● Task statement
Among the entries below, find the line with "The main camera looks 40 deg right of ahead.", then quote it and each following line up to and including the line with "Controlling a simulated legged", and nothing else.

********

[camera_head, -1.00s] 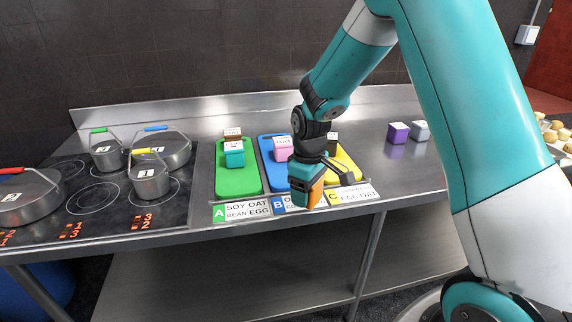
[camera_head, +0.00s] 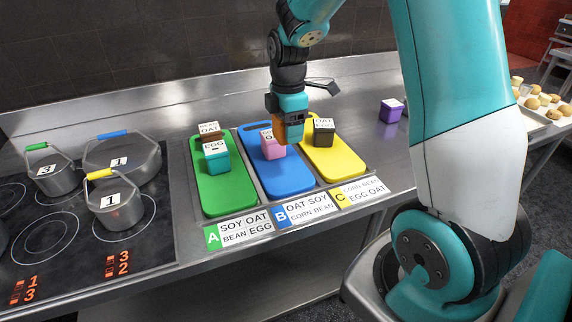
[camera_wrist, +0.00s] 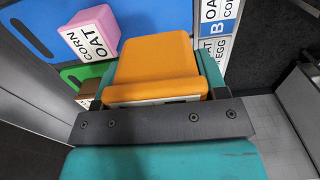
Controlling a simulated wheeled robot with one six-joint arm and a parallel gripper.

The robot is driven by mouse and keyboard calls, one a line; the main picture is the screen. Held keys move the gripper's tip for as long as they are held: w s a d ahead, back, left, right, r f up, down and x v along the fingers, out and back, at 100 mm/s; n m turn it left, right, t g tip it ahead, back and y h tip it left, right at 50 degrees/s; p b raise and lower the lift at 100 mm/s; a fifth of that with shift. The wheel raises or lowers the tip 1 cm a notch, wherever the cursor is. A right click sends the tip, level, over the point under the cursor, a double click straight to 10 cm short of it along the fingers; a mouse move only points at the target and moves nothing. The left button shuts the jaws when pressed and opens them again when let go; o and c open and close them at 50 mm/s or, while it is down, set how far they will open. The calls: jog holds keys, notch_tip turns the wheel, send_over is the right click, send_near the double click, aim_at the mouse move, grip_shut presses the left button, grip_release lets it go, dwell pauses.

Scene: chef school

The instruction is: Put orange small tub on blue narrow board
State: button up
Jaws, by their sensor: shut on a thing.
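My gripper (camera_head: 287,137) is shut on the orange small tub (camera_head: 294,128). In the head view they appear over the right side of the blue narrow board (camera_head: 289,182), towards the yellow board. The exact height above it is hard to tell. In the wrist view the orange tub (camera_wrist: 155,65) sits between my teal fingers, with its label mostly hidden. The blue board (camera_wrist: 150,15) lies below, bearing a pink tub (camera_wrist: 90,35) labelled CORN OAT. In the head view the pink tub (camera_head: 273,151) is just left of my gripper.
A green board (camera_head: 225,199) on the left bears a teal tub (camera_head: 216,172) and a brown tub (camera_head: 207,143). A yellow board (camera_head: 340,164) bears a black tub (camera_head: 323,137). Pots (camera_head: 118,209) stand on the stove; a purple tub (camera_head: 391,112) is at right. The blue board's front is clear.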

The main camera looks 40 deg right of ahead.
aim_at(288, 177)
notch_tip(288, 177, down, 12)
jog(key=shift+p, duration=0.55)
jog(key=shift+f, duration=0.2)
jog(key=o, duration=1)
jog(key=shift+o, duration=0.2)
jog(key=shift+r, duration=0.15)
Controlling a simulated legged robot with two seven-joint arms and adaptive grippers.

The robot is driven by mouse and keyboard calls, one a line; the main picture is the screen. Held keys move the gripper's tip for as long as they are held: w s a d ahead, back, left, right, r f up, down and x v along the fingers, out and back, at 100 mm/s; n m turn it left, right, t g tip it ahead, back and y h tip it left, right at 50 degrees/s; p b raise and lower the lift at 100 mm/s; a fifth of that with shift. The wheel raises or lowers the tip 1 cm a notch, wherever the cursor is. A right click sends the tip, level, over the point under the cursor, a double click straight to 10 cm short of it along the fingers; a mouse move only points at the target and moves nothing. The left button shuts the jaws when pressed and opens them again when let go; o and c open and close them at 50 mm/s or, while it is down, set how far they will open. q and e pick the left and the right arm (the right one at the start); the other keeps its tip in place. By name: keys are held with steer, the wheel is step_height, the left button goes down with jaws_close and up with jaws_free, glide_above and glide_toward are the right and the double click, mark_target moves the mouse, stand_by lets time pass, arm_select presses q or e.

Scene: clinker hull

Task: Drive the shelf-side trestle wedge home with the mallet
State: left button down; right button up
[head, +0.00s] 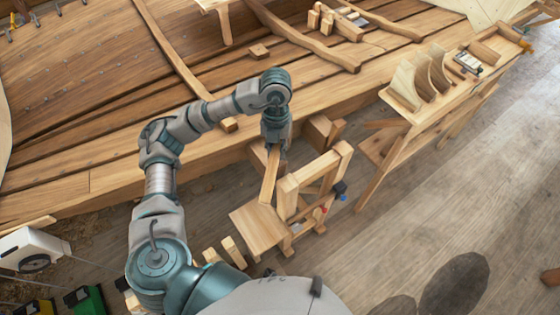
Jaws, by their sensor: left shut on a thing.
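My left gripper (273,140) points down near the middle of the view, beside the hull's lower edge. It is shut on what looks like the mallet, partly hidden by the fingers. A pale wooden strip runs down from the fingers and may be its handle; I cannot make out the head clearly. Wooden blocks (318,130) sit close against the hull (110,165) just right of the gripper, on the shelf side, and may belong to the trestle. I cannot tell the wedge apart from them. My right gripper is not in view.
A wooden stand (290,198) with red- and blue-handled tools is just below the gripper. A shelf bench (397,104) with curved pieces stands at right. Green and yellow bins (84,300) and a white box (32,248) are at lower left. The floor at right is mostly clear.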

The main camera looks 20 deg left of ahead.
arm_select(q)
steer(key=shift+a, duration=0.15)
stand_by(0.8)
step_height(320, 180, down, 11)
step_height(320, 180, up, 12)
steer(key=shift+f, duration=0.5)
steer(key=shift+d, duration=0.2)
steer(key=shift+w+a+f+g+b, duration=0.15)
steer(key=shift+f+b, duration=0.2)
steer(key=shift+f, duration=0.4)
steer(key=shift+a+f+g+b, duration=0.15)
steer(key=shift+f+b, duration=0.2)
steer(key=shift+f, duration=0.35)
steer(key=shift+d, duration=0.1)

********

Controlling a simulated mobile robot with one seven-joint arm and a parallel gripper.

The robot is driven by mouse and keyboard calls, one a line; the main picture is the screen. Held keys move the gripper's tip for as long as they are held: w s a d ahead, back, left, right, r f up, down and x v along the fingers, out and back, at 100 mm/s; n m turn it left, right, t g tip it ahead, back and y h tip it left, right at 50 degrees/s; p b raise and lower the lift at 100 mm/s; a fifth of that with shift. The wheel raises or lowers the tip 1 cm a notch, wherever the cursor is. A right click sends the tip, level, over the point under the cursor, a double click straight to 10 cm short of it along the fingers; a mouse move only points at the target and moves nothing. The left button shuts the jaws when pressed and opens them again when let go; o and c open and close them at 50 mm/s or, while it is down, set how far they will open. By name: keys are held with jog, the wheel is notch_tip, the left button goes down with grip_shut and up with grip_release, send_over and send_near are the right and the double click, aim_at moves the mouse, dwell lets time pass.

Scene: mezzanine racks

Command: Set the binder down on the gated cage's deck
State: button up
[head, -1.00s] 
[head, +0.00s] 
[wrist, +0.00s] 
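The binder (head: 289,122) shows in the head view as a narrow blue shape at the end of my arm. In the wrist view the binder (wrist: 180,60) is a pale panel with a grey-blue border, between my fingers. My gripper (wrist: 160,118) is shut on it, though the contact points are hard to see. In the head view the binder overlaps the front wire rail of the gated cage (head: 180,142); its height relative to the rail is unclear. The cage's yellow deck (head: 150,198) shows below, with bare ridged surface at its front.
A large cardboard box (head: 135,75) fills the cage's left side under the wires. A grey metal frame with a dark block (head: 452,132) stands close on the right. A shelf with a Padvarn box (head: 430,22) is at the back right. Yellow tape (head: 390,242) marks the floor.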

********

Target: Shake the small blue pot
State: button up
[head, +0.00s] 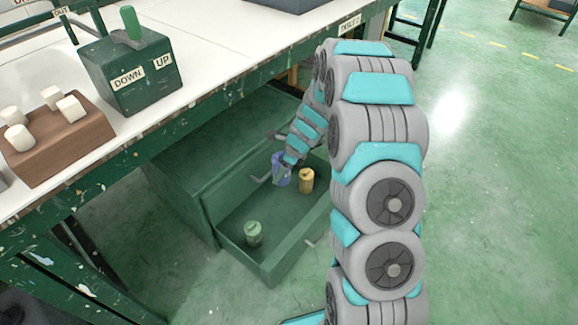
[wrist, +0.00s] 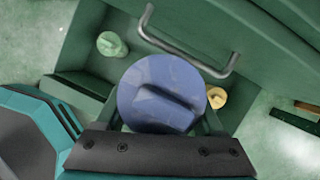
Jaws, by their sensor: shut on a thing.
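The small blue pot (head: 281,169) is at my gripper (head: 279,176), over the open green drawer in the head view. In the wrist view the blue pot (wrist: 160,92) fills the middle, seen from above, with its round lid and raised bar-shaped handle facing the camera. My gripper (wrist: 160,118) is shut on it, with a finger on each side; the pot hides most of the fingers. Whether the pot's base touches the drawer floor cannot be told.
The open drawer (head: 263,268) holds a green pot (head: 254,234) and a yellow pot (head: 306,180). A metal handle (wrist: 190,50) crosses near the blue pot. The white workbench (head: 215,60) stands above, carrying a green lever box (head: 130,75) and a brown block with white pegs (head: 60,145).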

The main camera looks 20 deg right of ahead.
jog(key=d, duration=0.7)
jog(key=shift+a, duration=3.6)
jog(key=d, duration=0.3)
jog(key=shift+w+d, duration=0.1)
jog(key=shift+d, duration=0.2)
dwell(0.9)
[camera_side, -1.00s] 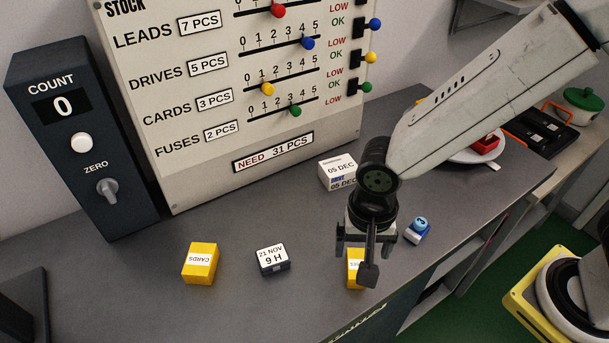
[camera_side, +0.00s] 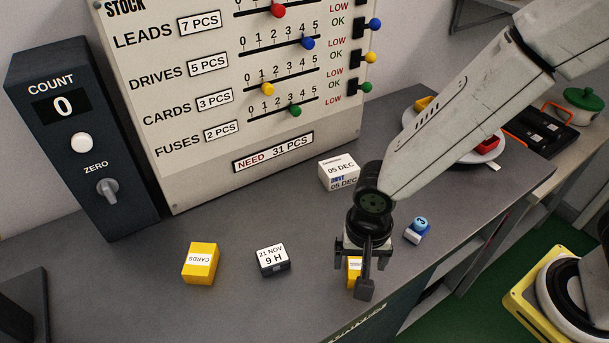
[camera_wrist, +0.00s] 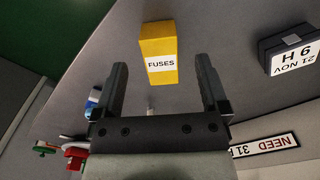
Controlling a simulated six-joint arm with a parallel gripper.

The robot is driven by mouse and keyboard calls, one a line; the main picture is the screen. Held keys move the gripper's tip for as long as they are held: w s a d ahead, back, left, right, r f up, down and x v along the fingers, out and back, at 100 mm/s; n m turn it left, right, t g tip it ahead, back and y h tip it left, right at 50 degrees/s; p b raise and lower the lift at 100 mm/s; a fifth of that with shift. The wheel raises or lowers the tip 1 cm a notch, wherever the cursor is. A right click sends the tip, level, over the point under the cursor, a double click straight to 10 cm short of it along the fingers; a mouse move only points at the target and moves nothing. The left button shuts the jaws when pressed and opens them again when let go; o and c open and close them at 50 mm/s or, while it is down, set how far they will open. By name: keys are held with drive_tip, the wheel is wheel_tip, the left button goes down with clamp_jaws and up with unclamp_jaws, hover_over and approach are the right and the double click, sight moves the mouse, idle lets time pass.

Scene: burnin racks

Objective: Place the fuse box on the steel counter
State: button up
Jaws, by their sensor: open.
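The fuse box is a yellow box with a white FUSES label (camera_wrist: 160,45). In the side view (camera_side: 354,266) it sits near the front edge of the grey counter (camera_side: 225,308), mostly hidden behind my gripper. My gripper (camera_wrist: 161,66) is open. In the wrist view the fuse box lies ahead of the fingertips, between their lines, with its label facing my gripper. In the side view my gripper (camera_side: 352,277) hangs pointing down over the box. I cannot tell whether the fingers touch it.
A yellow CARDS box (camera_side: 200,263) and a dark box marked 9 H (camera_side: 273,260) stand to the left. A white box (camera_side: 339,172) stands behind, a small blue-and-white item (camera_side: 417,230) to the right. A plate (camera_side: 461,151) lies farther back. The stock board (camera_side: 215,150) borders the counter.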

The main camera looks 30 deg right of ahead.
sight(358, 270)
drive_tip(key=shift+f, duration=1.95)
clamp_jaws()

********

● Exercise answer
The main camera looks 40 deg right of ahead.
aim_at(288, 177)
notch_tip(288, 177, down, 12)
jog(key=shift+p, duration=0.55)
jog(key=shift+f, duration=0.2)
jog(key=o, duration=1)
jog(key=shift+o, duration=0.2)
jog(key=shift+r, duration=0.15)
Controlling a simulated legged robot with two seven-joint arms and adaptive grippers.

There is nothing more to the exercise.